PARALLEL QUERY EVALUATION A relational query execution plan is a graph/ tree of relational algebra operators ( based on this operators can execute in parallel) and the operators in a graph can be executed in parallel. If an operator consumes the output of a second operator, we have pipelined parallelism.
Data partitioning: In this case large database are partitioned horizontally across several disk, this enables us to exploit the I/O bandwidth of the disk by reading and writing them in parallel. This can be done in the following ways:
Round Robin Partitioning:If there are n processors, the 1th tuple is assigned to processor i mod n round-robin partitioning. Round-robin partitioning is suitable for efficiently evaluating queries that access the entire relation.

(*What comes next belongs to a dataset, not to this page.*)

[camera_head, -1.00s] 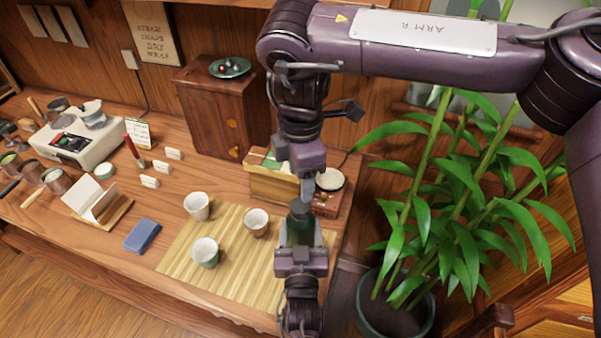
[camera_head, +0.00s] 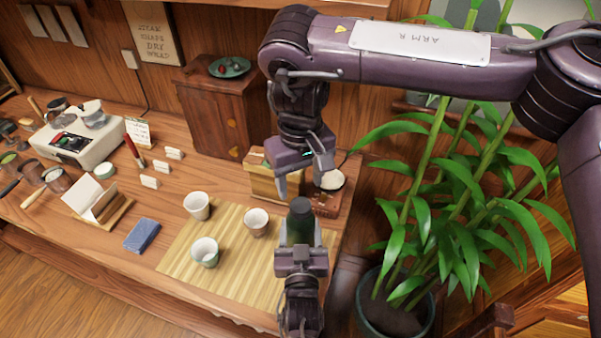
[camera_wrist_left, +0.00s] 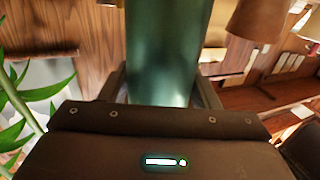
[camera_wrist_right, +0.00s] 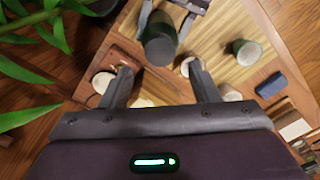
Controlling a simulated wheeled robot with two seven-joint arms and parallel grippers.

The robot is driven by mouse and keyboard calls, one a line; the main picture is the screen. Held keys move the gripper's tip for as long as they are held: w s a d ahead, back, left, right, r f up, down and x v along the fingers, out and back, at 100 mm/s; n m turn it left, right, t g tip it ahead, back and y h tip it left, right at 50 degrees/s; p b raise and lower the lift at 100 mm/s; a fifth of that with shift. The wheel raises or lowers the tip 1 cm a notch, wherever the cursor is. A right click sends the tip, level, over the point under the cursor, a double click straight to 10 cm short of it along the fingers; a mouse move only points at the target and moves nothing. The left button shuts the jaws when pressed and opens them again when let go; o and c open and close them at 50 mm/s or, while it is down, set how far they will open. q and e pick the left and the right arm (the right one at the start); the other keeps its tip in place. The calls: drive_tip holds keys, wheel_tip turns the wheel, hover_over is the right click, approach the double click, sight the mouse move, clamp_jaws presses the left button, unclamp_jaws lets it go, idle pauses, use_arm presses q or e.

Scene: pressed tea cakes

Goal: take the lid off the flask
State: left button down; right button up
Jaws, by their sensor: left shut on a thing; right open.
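The dark green flask (camera_head: 299,232) stands upright, held by its body over the right part of the bamboo mat. Its dark lid (camera_head: 300,206) is on top. My left gripper (camera_head: 299,243) is shut on the flask from the front. In the left wrist view the flask's green side (camera_wrist_left: 165,50) fills the space between the fingers; the lid is out of that view. My right gripper (camera_head: 303,182) is open and empty just above and behind the lid. In the right wrist view the lid (camera_wrist_right: 160,50) lies beyond the fingertips, apart from them.
A wooden box (camera_head: 265,182) stands behind my right gripper. A leafy plant (camera_head: 450,220) is close on the right.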

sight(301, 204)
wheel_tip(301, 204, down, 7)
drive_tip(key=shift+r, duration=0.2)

If only a subset of the tuples is required, hash partitioning and range partitioning are better than round-robin partitioning.
Hash partitioning: A hash function is applied to (selected fields of) a tuple to determine its processor.Hash partitioning has the additional virtue that it keeps data evenly distributed even if the data grows and shrinks over time.
Range Partitioning: Tuples are sorted and ranges are chosen for the sort key values so that each range contains roughly the same number of tuples, tuples in range, I re assigned to processor i. Range Partitioning can lead to data skew.
The Disadvantages of Parallel database 1.Implementation is highly expensive.
2. Handling Parallel database simultaneously is difficult and complex.
3. A lot of resources are needed to support and maintain the database.